Critical Condition

CLASS Is Out

Obamacare is collapsing. The latest example is last week’s brouhaha over the maybe-it’s-closing, maybe-it’s-not office that is tasked with implementing the CLASS Act.

It has been clear from the beginning that the CLASS program was a sham. It was dubbed so by Sen. Kent Conrad, Democrat of North Dakota: “A Ponzi scheme of the first order, the kind of thing that Bernie Madoff would have been proud of.” HHS secretary Kathleen Sebelius admitted to Congress this year the program is “totally unsustainable.”

CLASS is a brand new entitlement program to provide government-run long-term care insurance.
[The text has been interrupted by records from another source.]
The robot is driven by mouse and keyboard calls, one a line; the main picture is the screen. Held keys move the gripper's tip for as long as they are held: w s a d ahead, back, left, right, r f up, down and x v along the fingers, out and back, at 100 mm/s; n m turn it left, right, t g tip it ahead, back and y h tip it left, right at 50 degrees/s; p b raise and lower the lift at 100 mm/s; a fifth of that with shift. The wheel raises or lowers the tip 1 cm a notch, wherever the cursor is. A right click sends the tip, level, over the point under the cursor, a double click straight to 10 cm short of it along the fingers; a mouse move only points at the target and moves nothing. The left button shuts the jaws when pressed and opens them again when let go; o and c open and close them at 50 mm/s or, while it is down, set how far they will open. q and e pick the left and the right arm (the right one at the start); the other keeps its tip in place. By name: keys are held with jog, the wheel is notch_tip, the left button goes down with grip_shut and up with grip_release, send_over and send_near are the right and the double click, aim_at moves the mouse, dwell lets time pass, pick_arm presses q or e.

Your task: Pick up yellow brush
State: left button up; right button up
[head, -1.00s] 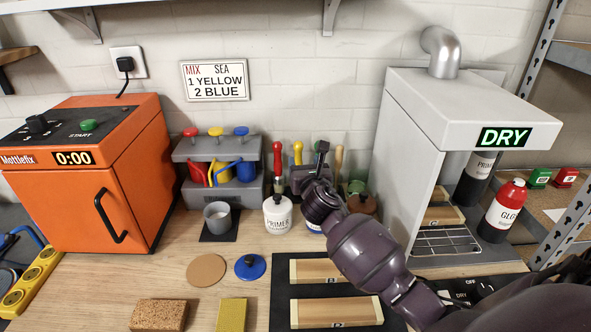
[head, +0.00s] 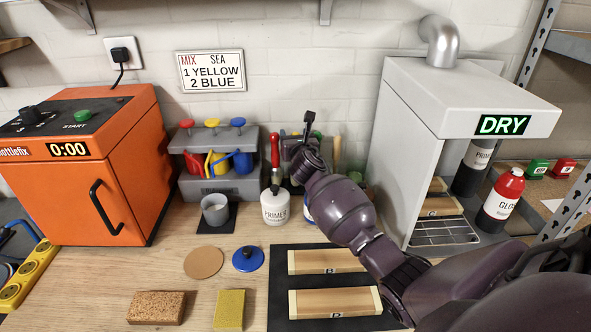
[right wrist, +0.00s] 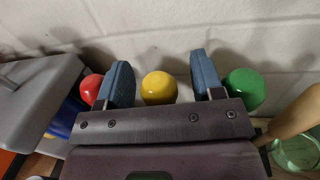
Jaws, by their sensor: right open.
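The yellow brush shows in the right wrist view as a round yellow handle end (right wrist: 158,88); the rest of it is hidden below the gripper, and in the head view my arm covers it. My right gripper (right wrist: 160,68) is open, with one blue-grey finger on each side of the yellow end, apart from it. In the head view my right gripper (head: 291,141) is over the row of brushes at the back of the bench. My left gripper is not in view.
A red handle (right wrist: 91,88) and a green handle (right wrist: 243,90) stand close on either side, just outside the fingers. The primer bottle (head: 276,207) stands in front. The grey paint dispenser (head: 215,185) is left; the white dryer (head: 405,150) is right. The wall is close behind.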

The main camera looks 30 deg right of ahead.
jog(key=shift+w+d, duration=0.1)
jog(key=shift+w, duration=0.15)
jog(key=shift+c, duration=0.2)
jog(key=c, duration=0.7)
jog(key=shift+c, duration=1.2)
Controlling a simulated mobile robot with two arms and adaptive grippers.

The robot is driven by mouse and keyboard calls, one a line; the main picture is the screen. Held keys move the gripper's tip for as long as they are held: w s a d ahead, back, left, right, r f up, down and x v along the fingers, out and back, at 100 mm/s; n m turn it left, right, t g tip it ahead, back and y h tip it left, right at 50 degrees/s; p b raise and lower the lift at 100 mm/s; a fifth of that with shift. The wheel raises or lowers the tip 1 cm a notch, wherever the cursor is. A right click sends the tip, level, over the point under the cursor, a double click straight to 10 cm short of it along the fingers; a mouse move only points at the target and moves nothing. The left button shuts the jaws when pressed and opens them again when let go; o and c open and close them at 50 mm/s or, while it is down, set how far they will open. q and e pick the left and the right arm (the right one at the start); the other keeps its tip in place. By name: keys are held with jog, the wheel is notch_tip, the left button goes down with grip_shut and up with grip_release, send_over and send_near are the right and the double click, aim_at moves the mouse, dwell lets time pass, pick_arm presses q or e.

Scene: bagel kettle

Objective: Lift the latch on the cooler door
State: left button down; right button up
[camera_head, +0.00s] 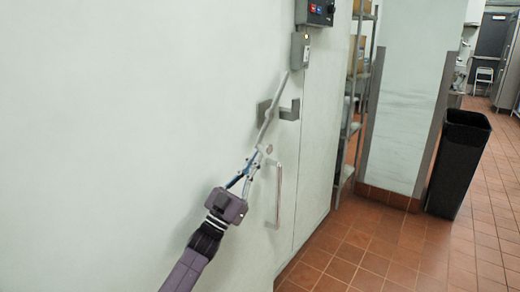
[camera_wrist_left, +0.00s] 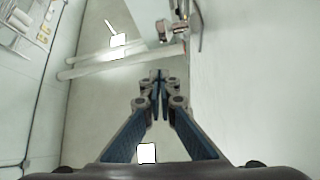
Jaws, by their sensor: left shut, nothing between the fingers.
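The cooler door (camera_head: 150,110) is a pale, flat panel on the left of the head view, and it looks closed. A long pale latch bar (camera_head: 270,118) slants across it, upper end to the right, beside a grey bracket (camera_head: 289,111). My left gripper (camera_head: 261,153) is shut and empty near the bar's lower end; contact cannot be told. The left wrist view shows its closed fingers (camera_wrist_left: 159,82) beside the pale door surface (camera_wrist_left: 255,80), below metal hardware (camera_wrist_left: 178,28). My right gripper is not in view.
A vertical door handle (camera_head: 279,195) is just right of my left gripper. A grey box (camera_head: 300,50) and a dark control box (camera_head: 318,12) are above the bracket. Shelving (camera_head: 355,90) and a black bin (camera_head: 459,160) stand right. The tiled floor (camera_head: 400,250) before them is clear.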

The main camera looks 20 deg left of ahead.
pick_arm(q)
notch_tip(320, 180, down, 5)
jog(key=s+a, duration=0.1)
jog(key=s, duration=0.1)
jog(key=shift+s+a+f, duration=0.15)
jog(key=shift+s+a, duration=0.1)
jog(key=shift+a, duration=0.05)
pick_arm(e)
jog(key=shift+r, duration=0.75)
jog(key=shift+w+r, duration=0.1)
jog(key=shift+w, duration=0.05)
It played an important role in the fictional accounting of Obamacare, since it starts collecting money five years before any benefits are paid.

Bob Yee, the actuary charged with the impossible task of making the program work, sent out a clearly unauthorized e-mail last week telling colleagues his office was closing.

The White House denied it, but a Senate Appropriations Committee staffer earlier had told reporters that the administration had asked Senate Democrats not to provide any funding for the long-term care program offices for the next fiscal year.

So while Yee says he’s been relieved of his duties and everyone else in the office has been reassigned, HHS still insists that “reports that the CLASS office is closing are not accurate.” Yet there’s no money to run the office.

Connie Garner, a former staffer to the late Sen. Ted Kennedy and architect of the CLASS Act, pointed out that the program was created by law, and that the administration can’t just terminate it.

That’s especially true since CLASS was being milked to provide $70 billion toward the up-front cost of Obamacare.

So where is the money going to come from to make up the difference? Good riddance to this program, but Congress still needs to ask the question.